** begin Records for this task **

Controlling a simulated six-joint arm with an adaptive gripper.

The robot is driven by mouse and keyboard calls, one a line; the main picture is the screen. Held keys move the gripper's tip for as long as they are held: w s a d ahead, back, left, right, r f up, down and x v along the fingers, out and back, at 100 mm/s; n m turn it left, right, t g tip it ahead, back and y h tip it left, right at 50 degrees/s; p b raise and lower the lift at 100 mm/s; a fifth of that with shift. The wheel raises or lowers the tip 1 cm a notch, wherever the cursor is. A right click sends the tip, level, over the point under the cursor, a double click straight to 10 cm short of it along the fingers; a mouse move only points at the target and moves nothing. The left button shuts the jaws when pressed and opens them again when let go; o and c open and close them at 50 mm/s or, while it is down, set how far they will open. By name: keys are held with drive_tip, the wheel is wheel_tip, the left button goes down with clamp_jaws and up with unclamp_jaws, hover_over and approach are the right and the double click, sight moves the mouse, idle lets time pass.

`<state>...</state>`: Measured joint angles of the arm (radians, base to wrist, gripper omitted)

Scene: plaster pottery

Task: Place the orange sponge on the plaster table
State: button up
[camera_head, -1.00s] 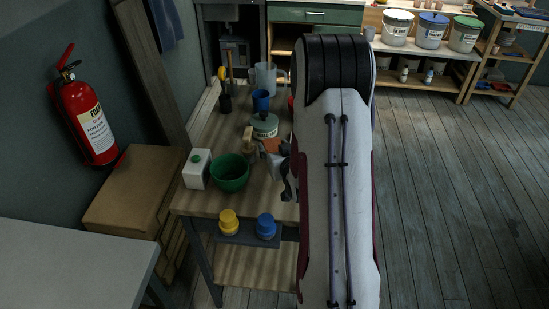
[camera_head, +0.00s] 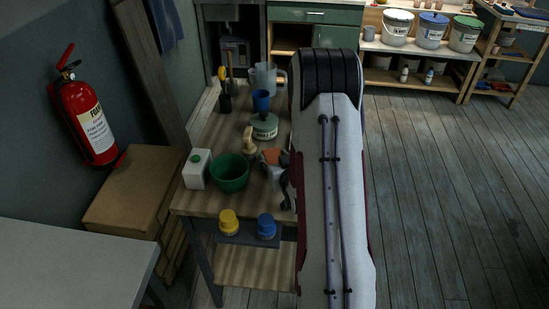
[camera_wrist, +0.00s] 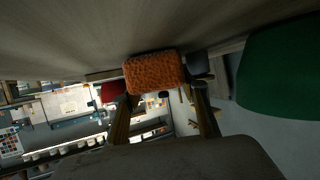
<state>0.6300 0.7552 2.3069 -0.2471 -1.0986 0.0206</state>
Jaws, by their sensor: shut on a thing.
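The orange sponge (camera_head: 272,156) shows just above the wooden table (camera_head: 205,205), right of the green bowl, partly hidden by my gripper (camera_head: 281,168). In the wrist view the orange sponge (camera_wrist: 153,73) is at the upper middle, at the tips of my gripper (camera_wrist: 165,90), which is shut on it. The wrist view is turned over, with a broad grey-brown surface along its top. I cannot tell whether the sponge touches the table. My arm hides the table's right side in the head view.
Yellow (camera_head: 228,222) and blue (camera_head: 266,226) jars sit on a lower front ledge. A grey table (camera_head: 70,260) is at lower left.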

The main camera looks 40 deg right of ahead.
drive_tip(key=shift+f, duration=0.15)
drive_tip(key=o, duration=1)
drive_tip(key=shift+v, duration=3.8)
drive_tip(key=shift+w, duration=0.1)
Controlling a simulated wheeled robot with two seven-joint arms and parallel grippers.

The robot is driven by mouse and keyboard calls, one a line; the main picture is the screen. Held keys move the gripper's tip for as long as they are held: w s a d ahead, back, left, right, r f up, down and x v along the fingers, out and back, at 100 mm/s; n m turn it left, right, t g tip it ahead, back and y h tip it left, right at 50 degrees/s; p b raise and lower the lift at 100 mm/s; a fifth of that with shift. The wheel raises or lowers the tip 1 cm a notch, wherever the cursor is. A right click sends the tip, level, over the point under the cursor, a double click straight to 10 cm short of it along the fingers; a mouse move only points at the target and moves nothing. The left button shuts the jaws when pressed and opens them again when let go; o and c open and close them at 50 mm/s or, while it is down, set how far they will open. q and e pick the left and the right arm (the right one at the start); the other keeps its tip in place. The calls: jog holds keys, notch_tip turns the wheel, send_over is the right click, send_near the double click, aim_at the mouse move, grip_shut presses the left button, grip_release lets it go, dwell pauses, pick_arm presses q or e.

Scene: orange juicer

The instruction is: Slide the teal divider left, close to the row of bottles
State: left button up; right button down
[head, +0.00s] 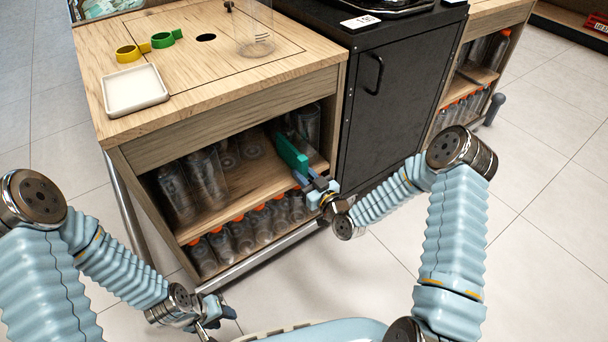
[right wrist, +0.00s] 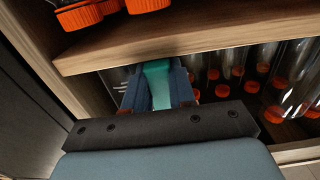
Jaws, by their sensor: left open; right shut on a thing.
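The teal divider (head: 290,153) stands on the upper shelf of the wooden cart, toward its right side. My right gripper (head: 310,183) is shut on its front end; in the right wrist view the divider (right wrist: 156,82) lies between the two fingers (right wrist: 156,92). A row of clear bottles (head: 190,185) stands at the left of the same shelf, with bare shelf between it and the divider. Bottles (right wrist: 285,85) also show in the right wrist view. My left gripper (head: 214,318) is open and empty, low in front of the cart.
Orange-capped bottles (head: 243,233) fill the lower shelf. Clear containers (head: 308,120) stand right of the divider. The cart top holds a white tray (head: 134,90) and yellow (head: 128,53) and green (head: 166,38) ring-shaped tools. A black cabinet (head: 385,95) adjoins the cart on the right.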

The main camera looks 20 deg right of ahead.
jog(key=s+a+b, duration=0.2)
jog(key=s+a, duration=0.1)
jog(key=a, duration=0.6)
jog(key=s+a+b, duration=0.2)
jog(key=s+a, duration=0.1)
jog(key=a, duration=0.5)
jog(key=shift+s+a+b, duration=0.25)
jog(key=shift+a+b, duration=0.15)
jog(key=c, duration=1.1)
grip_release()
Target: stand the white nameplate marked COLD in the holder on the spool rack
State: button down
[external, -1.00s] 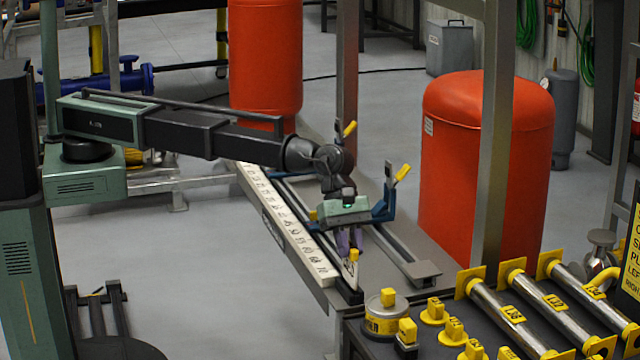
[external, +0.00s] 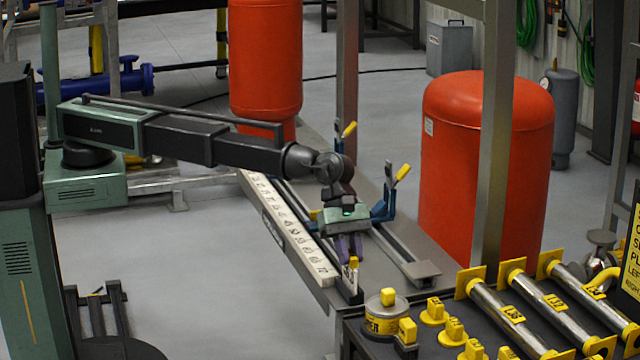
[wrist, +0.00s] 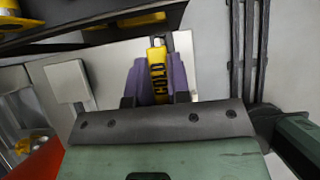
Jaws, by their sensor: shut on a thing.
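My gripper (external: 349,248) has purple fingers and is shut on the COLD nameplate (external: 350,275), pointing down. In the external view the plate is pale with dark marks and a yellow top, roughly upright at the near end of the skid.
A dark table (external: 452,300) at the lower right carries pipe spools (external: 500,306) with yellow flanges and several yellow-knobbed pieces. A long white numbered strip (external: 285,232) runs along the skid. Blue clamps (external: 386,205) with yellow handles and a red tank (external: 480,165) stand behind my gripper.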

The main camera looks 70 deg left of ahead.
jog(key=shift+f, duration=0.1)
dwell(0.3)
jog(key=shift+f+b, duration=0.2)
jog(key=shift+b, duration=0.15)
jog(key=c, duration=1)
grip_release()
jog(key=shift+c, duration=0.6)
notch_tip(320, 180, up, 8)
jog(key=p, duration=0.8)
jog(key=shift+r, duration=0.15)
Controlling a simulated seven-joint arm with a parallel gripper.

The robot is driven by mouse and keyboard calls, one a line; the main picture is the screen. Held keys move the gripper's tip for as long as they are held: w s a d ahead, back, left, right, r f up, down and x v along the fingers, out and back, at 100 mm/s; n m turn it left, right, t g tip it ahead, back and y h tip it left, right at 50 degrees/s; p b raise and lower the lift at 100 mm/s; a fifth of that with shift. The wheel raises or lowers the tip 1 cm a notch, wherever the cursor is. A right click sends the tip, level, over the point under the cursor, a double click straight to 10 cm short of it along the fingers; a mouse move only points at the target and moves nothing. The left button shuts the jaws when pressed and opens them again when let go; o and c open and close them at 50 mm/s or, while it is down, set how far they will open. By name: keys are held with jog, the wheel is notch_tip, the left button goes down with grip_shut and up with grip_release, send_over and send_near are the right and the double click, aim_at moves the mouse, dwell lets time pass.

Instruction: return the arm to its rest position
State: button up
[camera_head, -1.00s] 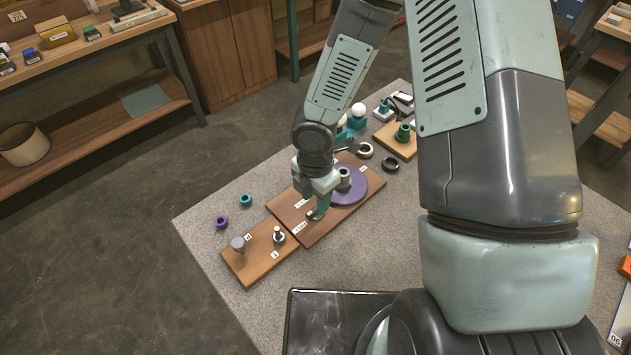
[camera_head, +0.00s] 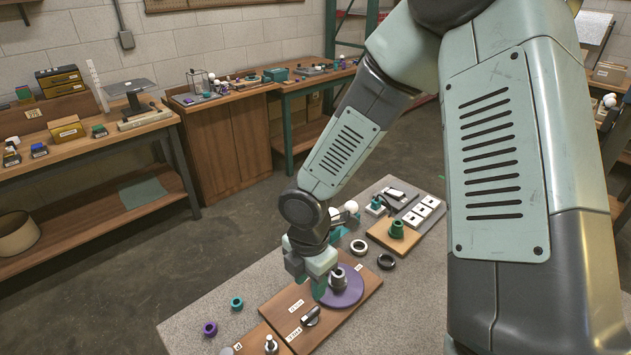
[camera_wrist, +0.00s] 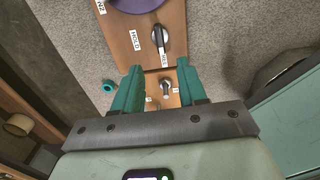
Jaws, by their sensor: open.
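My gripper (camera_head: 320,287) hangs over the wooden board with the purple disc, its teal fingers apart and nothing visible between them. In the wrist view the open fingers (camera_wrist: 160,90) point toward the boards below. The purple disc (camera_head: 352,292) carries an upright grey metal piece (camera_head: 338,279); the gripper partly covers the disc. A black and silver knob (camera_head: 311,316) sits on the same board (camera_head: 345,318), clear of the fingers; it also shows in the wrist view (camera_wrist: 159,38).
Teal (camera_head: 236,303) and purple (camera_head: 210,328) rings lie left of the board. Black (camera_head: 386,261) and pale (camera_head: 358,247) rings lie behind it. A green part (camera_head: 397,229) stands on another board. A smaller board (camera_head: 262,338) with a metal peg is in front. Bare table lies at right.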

** end Records for this task **

## Given problem
Go through the material and copy out every line with "Controlling" in it.

## Result for this exercise
Controlling a simulated six-joint arm with an adaptive gripper.
Controlling a simulated wheeled robot with two seven-joint arms and parallel grippers.
Controlling a simulated seven-joint arm with a parallel gripper.

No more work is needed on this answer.